Who are we really? What is the self? Are we entirely our thoughts and nothing else or would we exist even apart from them? Which if either is right?
It’s possible for both to be true. It’s not the descriptions that are confused – each is self-consistent and accurate – but the terminology. There are two different selves that have to be dis-entangled.
The personal self is only transient short-lived thoughts while the experiencing self watches and exists without the necessity of thinking at all. Through mindfulness meditation and awareness the experiencing self emerges as the personal self dissolves and vanishes – at least at times. By flickering between such modes of being it’s discovered that what’s commonly called “self-consciousness” is actually a lack of consciousness.
It’s quite natural to make the mistake of trying to use the active thinking self – perhaps the only one we’ve ever really known – to access the passive experiencing one that we’ve heard about and aspire to. This is soon found to be self-defeating and many will not get beyond this block and instead try out hypnotic techniques like chants and mantras or even just give up entirely.
The endeavor of knowing ourself is quite unlike any other we’ve encountered in life before. Experience will not help us here. It’s not one of the subject-object daily tasks that we’re so used to but one where pure observation erases any such dividing line and makes mechanical thinking and action quite useless.

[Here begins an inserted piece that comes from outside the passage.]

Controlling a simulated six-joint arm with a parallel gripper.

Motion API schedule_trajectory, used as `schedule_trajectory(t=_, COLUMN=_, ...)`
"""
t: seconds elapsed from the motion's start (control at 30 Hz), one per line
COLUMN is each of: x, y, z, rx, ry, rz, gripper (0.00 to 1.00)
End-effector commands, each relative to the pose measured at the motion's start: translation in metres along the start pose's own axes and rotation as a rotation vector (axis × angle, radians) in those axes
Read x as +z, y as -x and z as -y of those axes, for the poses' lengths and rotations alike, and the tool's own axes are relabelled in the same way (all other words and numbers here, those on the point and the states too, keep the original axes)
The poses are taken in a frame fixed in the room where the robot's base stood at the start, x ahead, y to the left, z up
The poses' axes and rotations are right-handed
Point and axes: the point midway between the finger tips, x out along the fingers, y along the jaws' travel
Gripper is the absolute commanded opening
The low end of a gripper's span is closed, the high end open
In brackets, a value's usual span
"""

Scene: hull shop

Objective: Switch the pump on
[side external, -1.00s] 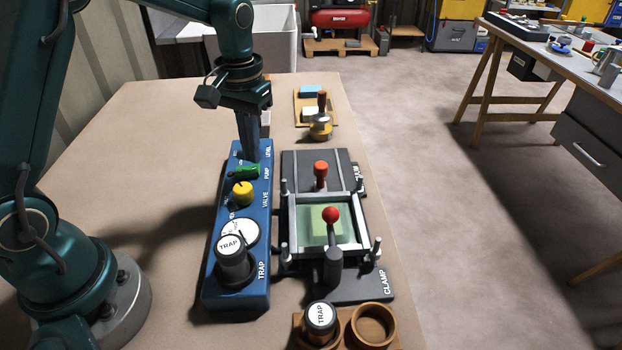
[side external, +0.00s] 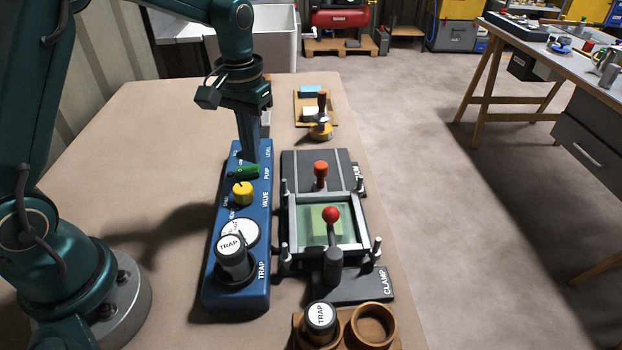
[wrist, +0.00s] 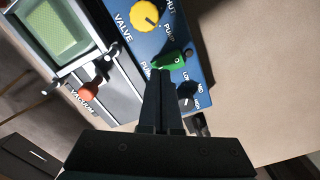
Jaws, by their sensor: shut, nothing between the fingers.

The role of the personal self – which is a legitimate one – is to set the framework, to take us to the foot of the mountain but the final steps have to come about independently. Many times – particularly at times of stress and disturbance – these steps will falter and we have to be content with merely reinforcing an empty framework, forming ourselves around the shape of attention even if not wholly inhabiting it.
The reason for the existence of a meditative lifestyle is not the elimination of personal thought which even if harmful at times has its place but to bring balance to our cerebral existence, to dust off the cobwebs of unused potential, to give light and vision to a narrow outlook.